Talk Is Cheap (Deluxe Edition) – Keith Richards. The As the 80s were drawing to a close, the last thing that Keith Richards wanted to do was a solo album. But Mick Jagger diving head first into his own solo career and their primary band largely inactive, Richards was itching to make new music. He put together The X-pensive Winos, which featured Steve Jordan on drums, guitarist Waddy Wachtel, Charley Drayton on bass, and Ivan Neville on keyboards. Released in the fall of 1988, Talk Is Cheap featured blistering garage rock, raunchy 50s rock n roll, Hi Records soul and JBs-era funk. It was a hit with critics and fans, and its considered the best of all of the Stones side projects. Now Talk Is Cheap is being reissued with a ton of extras including six bonus tracks (four of which featuring long time Chuck Berry pianist Johnnie Johnson); an 80 page booklet with an new essay by Anthony DeCurtis, new comments from Richards, an unseen material from his personal archives; lyric sheets and much more. With guest appearances by Bootsy Collins, Bernie Worrell, Sarah Dash, Mick Taylor, Maceo Parker, The Memphis Horns, Joey Spampinato and Patti Scialfa, this is a new look at a rock classic.

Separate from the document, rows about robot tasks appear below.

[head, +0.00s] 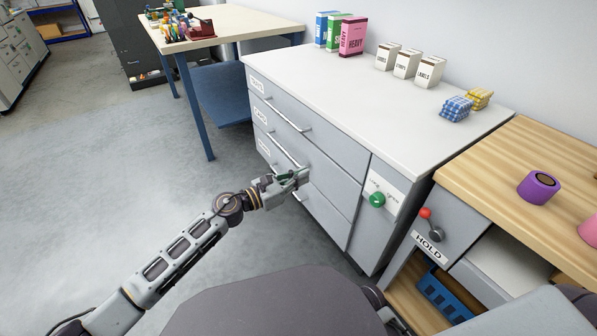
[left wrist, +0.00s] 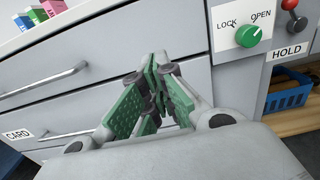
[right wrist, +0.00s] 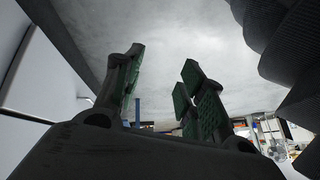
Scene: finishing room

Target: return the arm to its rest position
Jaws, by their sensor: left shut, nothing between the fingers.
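My left gripper (head: 293,178) is in front of the grey drawer cabinet (head: 335,205), by the lower drawers. Its arm reaches in from the lower left. In the left wrist view its green-padded fingers (left wrist: 155,75) are together with nothing between them, and the drawer fronts are behind them. Whether they touch a drawer front or handle I cannot tell. In the right wrist view my right gripper (right wrist: 162,75) has its fingers apart and empty, with pale grey floor behind. The right gripper is not clearly seen in the head view.
The cabinet has bar handles (head: 288,114) and a green LOCK/OPEN knob (head: 377,200). A blue-legged table (head: 225,22) stands behind. The floor at left (head: 90,160) is clear.

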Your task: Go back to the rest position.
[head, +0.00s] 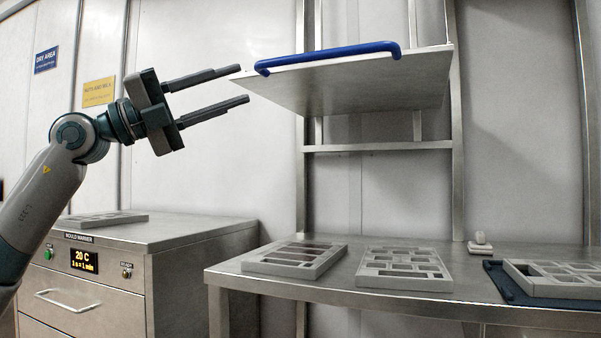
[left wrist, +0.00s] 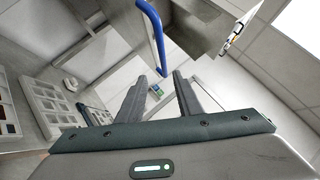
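My left gripper (head: 244,84) is raised at the upper left in the head view, above and to the right of the mould warmer. Its two fingers are apart and point right, toward the left edge of the raised shelf board (head: 370,83). No object shows between them. In the left wrist view the fingers (left wrist: 161,86) also stand apart with nothing between them. The blue rail (left wrist: 152,32) of the shelf shows above them there. My right gripper is in neither view.
The mould warmer (head: 200,268) stands at the left with a grey mould (head: 105,218) on top. The steel bench (head: 460,306) carries two grey moulds, and another lies on a dark blue mat (head: 510,290) at the right. A small whitish object (head: 480,244) sits at the bench's back.

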The deluxe edition of Talk Is Cheap by Keith Richards is available now through Amazon, Itunes and all major streaming services
New York CIty: Play It Loud: Instruments Of Rock And Roll. The Metropolitan Museum Of Art has teamed up with The Rock And Roll Hall Of Fame to present the first major museum exhibition examining the musical instruments that fuel rock n roll. It will feature over 130 instruments dating back from 1939 through 2017 including Jimmy Page’s rig from his days in Led Zeppelin; Rick Nielsen of Cheap Trick’s 5-neck guitar; smashed instruments by Pete Townshend and Kurt Cobain; Bo Diddley’s rectangular guitar, horns, pianos and much more. There will also be vintage posters, costumes, audio and visual presentations and much more. To see the gear of some of the greatest rockers ever, will guide you to explore their work with a new depth and appreciation. A must see exhibit. Play It Loud: Instruments of Rock And Roll will be at The Met April 8th through October. You can go to www.met.org for tickets and more information.